- Task statement:
Your job is to retype all of the data word for word, leaving every image out.

══ Material provided

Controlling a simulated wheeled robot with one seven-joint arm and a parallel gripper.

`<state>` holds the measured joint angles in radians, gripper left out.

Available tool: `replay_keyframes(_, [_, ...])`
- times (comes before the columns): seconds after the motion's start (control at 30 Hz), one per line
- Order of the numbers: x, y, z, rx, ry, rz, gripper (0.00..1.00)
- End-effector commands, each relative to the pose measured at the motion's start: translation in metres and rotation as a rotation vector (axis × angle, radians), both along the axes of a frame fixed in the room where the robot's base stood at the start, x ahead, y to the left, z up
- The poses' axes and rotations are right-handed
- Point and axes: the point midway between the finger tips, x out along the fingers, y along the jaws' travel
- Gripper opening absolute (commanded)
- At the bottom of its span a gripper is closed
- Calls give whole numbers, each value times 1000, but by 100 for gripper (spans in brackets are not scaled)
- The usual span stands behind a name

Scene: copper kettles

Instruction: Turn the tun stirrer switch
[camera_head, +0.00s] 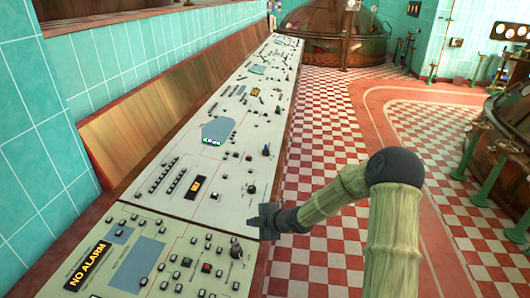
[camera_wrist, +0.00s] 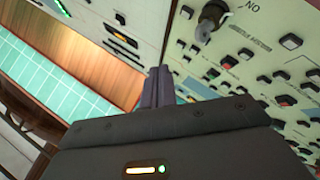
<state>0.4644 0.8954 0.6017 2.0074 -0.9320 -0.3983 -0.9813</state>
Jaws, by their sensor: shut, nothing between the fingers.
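A long cream control panel (camera_head: 225,178) runs along the left wall. A dark rotary switch (camera_head: 236,251) sits near the right edge of its nearest section. What looks like the same knob shows large at the top of the wrist view (camera_wrist: 211,20), with lettering beside it that is mostly too blurred to read. I cannot tell for sure which knob is the tun stirrer switch. My gripper (camera_head: 256,222) is over the panel's right edge, just beyond this knob. Its fingers (camera_wrist: 158,86) are together and empty, apart from the knob.
More rotary knobs (camera_head: 251,188) and several push buttons (camera_head: 206,267) crowd the panel. A lit NO ALARM display (camera_head: 87,265) is at the near left. The checkered floor (camera_head: 325,145) to the right is open. Copper kettles (camera_head: 332,30) stand at the back and right.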

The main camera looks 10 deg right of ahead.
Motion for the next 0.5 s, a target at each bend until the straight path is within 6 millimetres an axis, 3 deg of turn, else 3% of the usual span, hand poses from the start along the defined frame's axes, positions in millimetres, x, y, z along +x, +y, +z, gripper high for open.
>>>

════

- Reply to the exercise:
Controlling a simulated wheeled robot with one seven-joint arm and a parallel gripper.

`<state>` holds the measured joint angles in radians, gripper left out.

Available tool: `replay_keyframes(_, [_, ...])`
- times (comes before the columns): seconds after the motion's start (control at 30 Hz), one per line
- Order of the numbers: x, y, z, rx, ry, rz, gripper (0.00..1.00)
- End-effector commands, each relative to the pose measured at the motion's start: translation in metres and rotation as a rotation vector (axis × angle, radians), both along the axes of a frame fixed in the room where the robot's base stood at the start, x ahead, y to the left, z up
- The poses' axes and rotations are right-handed
- Point and axes: the point midway between the finger tips, x out along the fingers, y along the jaws' travel
- Gripper opening absolute (commanded)
- At the bottom of its span a gripper is closed
- Calls give whole numbers, each value times 1000, but by 100 for gripper (spans in brackets are not scaled)
- The usual span stands behind a name

Scene: copper kettles

Instruction: Turn the tun stirrer switch
[camera_head, +0.00s] 
[camera_wrist, +0.00s] 
<state>0.4644 0.8954 0.6017 2.0074 -0.9320 -0.3983 -0.9813</state>
Jaws, by their sensor: shut, nothing between the fingers.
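A long cream control panel (camera_head: 225,178) runs along the left wall. A dark rotary switch (camera_head: 236,251) sits near the right edge of its nearest section. What looks like the same knob shows large at the top of the wrist view (camera_wrist: 211,20), with lettering beside it that is mostly too blurred to read. I cannot tell for sure which knob is the tun stirrer switch. My gripper (camera_head: 256,222) is over the panel's right edge, just beyond this knob. Its fingers (camera_wrist: 158,86) are together and empty, apart from the knob.
More rotary knobs (camera_head: 251,188) and several push buttons (camera_head: 206,267) crowd the panel. A lit NO ALARM display (camera_head: 87,265) is at the near left. The checkered floor (camera_head: 325,145) to the right is open. Copper kettles (camera_head: 332,30) stand at the back and right.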

The main camera looks 10 deg right of ahead.
Motion for the next 0.5 s, a target at each bend until the straight path is within 6 millimetres an axis, 3 deg of turn, else 3% of the usual span, hand poses from the start along the defined frame's axes, positions in millimetres, x, y, z along +x, +y, +z, gripper high for open.
>>>

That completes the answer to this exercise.